Since allowing 200+ people to be CPs, has there been a panic at Inquiry HQ? Recent applications have been given a much tougher time. It would appear that the assessment has gone from one of probabilities to certainty. Now it appears – particularly in the matter of the high profile cases listed above – the weight of evidence showing an overwhelming probability of being spied upon has been replaced by those applicants having to literally name the officer or officers who spied on them. For many targets of political policing, this is impossible.
The Inquiry seems to have moved the assessment goal posts without providing any announcement or guidance.
An Inquiry with an old style bouncer?
There appears to have been a change in emphasis. The Inquiry appears to have forgotten that it is inquisitorial. Its purpose is to uncover police wrongdoing, it should be assisting victims of the political secret police, rather than insisting they do their own detective work before being allowed to hear more.
This Inquiry is an extremely important. It is a once in a lifetime opportunity for the state to come clean, for the undercover officers of the SDS, National Public Order Intelligence Unit and Special Branch to come clean, and for the upper reaches of government responsible for these abuses to be held properly accountable.
For this to happen the Inquiry needs to be not only open and transparent but comprehensive too.
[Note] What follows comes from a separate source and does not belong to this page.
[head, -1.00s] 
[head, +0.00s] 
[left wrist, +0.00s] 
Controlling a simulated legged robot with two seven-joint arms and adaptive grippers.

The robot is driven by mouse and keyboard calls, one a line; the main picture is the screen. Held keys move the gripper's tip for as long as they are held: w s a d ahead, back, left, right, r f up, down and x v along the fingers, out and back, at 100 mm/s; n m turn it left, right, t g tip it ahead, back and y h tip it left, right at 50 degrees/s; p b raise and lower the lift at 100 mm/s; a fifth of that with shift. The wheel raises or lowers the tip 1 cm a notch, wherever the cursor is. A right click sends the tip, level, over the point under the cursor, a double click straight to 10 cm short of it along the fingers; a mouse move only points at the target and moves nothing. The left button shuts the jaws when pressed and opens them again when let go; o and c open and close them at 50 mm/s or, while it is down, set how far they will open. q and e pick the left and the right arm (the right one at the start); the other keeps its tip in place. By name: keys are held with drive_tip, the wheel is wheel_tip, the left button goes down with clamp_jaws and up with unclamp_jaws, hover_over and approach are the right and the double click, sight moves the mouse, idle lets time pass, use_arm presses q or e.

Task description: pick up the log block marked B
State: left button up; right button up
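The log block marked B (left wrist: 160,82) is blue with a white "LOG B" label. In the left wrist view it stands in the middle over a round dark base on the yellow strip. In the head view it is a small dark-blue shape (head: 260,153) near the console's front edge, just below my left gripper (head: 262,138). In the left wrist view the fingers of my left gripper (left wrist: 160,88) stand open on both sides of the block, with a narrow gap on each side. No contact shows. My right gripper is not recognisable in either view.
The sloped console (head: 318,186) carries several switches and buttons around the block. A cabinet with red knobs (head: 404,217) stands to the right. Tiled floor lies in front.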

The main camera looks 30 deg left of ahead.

Our fear is that, by insisting that new CP applications prove beyond doubt that they were spied upon rather than on the basis of a reasonable probability, this Inquiry – our Inquiry – is turning away from its true purpose and the demands of justice.
If these refusals continue for the flimsiest reasons it would appear that the Inquiry and the stewards of it are acting like the worst kind of bouncer –they may be registered and may have passed all the tests to become a ‘proper security’ guard but one that is still old school, still one that refuses entry on a whim – ‘you’re name’s not on the list, you’re not coming in!’.